We argue that the lessons learned through this change in attitude and understanding regarding academic success would greatly benefit us in rethinking the coddling accusation. Consider this: just as students come to college with the knowledge, skills and abilities they have honed in and outside class in their educational experiences up to that point, along with the social skills learned along the way, so too do they come with the ability to handle disagreeable situations and ideas different from their own. Simply put, we do not expect students to show up at college possessing all the requisite skills to be successful in life; otherwise, we would have no expected learning outcomes and college would be unnecessary. On the contrary, we expect that students will grow in knowledge, skills and abilities across the arc of their college experience, exiting with demonstrably higher competence levels than those they possessed upon arrival. That is true for not only academic skills but also for handling disagreeable and challenging situations.

The trouble is, that’s not the way most people see it. Why? Why don’t we view the issues swirling around the coddling debate as a matter of knowledge, skills and abilities? Why do so many commentators insist that it’s a character defect in students, or yet another example of liberal institutions run amok, overly concerned with fragile egos?

It troubles us that such observers also fail to see the inherent contradictions in their own arguments. Consider: Why are we more understanding that a veteran who has post-traumatic stress disorder might occasionally need a “safe place” than we are that a person who has survived a serious physical assault might need one? For that matter, why do people of every background create “strategic retreats,” closed off-the-record briefings, secret societies, clubs with exclusionary and/or affinity-based membership rules, and so on if not to provide a “safe space” to go and share mutually supportive thoughts and feelings? Why are they taken for granted as acceptable and expected while safe spaces for LGBT students are somehow coddling?
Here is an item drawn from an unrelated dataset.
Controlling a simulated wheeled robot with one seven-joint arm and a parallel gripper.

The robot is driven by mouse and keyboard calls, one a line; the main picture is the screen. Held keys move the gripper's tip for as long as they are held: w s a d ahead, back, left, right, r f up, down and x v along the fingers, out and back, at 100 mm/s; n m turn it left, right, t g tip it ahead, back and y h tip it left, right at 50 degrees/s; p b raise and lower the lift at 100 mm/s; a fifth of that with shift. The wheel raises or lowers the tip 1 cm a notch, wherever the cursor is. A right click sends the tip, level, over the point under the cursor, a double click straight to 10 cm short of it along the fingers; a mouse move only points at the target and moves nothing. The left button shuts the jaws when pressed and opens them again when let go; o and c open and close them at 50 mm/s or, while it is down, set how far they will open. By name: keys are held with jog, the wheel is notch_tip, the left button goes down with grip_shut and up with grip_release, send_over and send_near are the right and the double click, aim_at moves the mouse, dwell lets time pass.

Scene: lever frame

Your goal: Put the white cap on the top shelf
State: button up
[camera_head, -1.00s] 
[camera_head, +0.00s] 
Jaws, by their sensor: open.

Similarly, why would we expect students who have come of age in neighborhoods and schools surrounded by people who largely look and think as they do to be highly skilled at handling personal insults hurled by those with different, yet similarly narrowly shaped, experiences and beliefs? Why should we expect that people who have experienced different outcomes of a society still struggling with racial and class issues will magically know how to get along? Why would we expect students to arrive a college skilled at civil discourse when their only understanding of political debate consists of well-compensated people on opposing sides shouting to drown one another out?

Viewed through such contexts, coddling is not the issue. Rather, the issue becomes how we can best provide the experiences that result in the acquisition of the knowledge, skills and abilities needed to handle challenging and complex situations effectively. It becomes recognizing that the outcomes on which we stake our institutional reputations, especially critical thinking and communication skills, must also include effectively dealing with people, ideas and behaviors that live way outside our comfort zones. It becomes understanding that no one is born knowing how to deal with people and ideas that shake you to your core. Everyone, irrespective of background or privilege, must learn how to do that.

To the core outcomes of critical thinking and communication, we would add contemplative listening, a skill we have argued elsewhere is both essential and overlooked as a prerequisite for the other two. For example, although it can be claimed that the pundits are adept at critical thinking, and are expert at communication, they lack contemplative listening while they are on the air. In previous papers, we presented a case for adding contemplative listening to the list of core outcomes in general education, grounding that discussion in theories of adult cognitive and personal development.

The listening-thinking-communicating triad forms an essential foundation for helping students develop the skills necessary for success in a society based on free and open debate. Bloom’s taxonomy could be a good initial framework. And just as we provide wraparound support structures for writing, math and so forth, we will need to ensure that similar supports are in place regarding all sorts of challenging and complex situations. In that approach, safe spaces, for instance, are no more problematic -- nor is the label any more pejorative -- than math lab.

From this perspective, colleges do not coddle anyone. Whether they provide sufficient opportunities and support for learning and practicing the requisite skills to handle intellectual and emotional challenges may be a very different matter. Only when we adopt a mode of creating supported learning opportunities, through scaffolding, a technique used to gradually move a learner progressively and incrementally from one level of understanding to another by providing temporary support, or other approach, will we adopt the more appropriate stance that handling challenging and complex situations is something we learn how to do. Robert George and Cornel West adopted this perspective in their well-known course on how to listen to contrary points of view. Our main point is this: telling students to “grow up” is no more helpful than telling them that if math is hard for you, you simply don’t belong.

Perhaps if we all were better at listening, we’d know this from our students already. Perhaps if we started demonstrating more effective ways of handling challenging and complex situations, we would have more opportunities for people to imitate more effective behaviors. Perhaps if we just understood that bursting our own bubbles is difficult and often traumatic, we would be better positioned to guide our students through the same process. Perhaps then we would move on, more productively and effectively, to confront the underlying issues that drive the content of the debates.